High street retailer BHS has collapsed into administration, putting 11,000 jobs at risk and threatening the closure of up to 164 stores.
It is the biggest retail failure since Woolworths went bust in 2008.
Administrators Duff & Phelps said last-ditch talks to find a buyer for the firm over the weekend had failed, adding: "In addition, property sales have not materialised as expected in both number and value.
"Consequently, as a result of a lower-than-expected cash balance, the group is very unlikely to meet all contractual payments.
"The directors therefore have no alternative but to put the group into administration to protect it for all creditors."
It added that BHS would continue to trade as usual while potential buyers are sought out.
The company's owner, Dominic Chappell, said he will continue to work with the administrators to "find a solution post the administration".
He also said "no-one is to blame" for the collapse.
Speaking to the Press Association, Mr Chappell said: "No-one is to blame. It was a combination of bad trading and not being able to raise enough money from the property portfolio.
"In the end, we just couldn't reach an agreement with Arcadia over pensions."
BHS was bought last year by a consortium called Retail Acquisitions, headed by Mr Chappell, for £1 from retail entrepreneur Sir Philip Green, the owner of the Arcadia retail empire.
BHS has debts of more than £1.3 billion, including a pension fund deficit of £571 million, which proved a major stumbling block in the rescue talks.
Sir Philip is reported to have offered £80 million towards the cost of BHS pensions, though the regulator could still pursue further payment from the retail billionaire and has opened an official investigation into company's pension scheme liabilities.
The Pensions Regulator said: "We can confirm that we are undertaking an investigation into the BHS pensions scheme to determine whether it would be appropriate to use our anti-avoidance powers."
The shopworkers' trade union Usdaw has said that taxpayers should not be left to pick up the pensions bill.
John Hannett, Usdaw general secretary, said: "The Government needs to intervene now to protect taxpayers from picking up the bill for redundancy payments and safeguarding the Pension Protection Fund."
Rival retailer Sports Direct is understood to want to acquire some of BHS's 164 stores, but will only do so if it does not have to take on any pension liabilities.
It is thought that, along with Sports Direct, up to 30 other retailers may look to buy either a slimmed-down version of the business out of administration or pick over its store estate.
However, experts warned that it was "unlikely" a buyer for the business in its current form would be found.

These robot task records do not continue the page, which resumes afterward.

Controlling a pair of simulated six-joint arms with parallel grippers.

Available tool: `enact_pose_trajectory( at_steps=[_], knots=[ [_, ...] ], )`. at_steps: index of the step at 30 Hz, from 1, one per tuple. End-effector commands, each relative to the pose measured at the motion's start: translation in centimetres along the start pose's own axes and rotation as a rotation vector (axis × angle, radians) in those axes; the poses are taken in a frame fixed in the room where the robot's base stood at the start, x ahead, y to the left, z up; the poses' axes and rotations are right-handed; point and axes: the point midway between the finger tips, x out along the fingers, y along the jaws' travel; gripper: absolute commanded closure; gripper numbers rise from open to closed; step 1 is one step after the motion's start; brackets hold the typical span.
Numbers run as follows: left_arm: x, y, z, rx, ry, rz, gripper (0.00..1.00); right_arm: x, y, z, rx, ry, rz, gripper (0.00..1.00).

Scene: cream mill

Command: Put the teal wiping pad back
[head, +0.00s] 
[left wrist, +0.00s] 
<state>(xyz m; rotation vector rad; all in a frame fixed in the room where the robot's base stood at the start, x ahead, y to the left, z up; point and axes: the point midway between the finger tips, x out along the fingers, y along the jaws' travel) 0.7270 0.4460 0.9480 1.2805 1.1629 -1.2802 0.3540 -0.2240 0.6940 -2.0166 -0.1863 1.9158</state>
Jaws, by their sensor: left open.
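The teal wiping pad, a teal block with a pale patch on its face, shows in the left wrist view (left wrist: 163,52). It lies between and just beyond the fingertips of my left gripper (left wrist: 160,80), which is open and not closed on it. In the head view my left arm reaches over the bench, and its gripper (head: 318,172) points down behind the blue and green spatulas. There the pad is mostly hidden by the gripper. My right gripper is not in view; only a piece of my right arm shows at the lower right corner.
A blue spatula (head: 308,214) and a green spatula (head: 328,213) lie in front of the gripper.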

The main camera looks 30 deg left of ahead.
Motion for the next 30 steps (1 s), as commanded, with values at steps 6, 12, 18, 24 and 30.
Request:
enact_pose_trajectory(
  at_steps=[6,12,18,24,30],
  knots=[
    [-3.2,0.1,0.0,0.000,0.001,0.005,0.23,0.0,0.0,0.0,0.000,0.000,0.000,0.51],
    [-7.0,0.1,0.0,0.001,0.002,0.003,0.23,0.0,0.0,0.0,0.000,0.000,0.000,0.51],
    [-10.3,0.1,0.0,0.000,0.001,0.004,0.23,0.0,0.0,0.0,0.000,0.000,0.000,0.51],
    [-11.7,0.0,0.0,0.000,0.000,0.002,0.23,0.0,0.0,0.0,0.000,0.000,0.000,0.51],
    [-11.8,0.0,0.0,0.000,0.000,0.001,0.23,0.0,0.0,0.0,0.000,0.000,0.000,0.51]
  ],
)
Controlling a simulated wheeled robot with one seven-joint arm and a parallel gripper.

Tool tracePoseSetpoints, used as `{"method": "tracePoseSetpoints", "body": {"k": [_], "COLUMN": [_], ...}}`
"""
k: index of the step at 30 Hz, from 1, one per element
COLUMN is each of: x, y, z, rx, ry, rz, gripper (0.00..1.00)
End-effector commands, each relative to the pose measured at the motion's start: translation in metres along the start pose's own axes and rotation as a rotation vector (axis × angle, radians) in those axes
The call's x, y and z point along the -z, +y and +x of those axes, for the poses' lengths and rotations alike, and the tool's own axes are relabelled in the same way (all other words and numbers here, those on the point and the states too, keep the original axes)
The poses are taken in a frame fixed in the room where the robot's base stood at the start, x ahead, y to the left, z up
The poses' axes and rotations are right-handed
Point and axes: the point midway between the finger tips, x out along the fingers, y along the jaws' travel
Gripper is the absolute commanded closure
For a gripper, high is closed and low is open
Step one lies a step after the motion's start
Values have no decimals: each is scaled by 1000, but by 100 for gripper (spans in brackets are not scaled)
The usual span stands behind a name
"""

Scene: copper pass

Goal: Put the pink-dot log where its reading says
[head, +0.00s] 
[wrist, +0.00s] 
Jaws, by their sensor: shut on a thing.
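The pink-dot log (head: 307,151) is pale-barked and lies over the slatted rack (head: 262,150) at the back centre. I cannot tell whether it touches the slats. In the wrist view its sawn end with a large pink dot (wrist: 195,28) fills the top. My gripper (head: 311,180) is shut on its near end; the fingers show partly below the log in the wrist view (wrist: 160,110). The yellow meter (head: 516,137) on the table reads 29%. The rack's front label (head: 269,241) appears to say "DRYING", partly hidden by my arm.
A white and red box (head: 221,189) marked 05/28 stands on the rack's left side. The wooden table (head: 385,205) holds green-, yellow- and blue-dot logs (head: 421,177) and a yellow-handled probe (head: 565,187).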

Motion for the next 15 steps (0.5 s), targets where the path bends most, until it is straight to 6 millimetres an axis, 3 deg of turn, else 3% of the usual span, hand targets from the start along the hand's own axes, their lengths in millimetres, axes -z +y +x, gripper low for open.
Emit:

Julie Palmer, partner at insolvency firm Begbies Traynor, said: "As an under-performing brand that simply hasn't kept up with the pace of change in the retail sector and requires major investment, it looks increasingly unlikely that any buyer will be brave enough to salvage the business in anything like its current form."
Business minister Anna Soubry is due to answer an urgent question on BHS in the Commons later on Monday.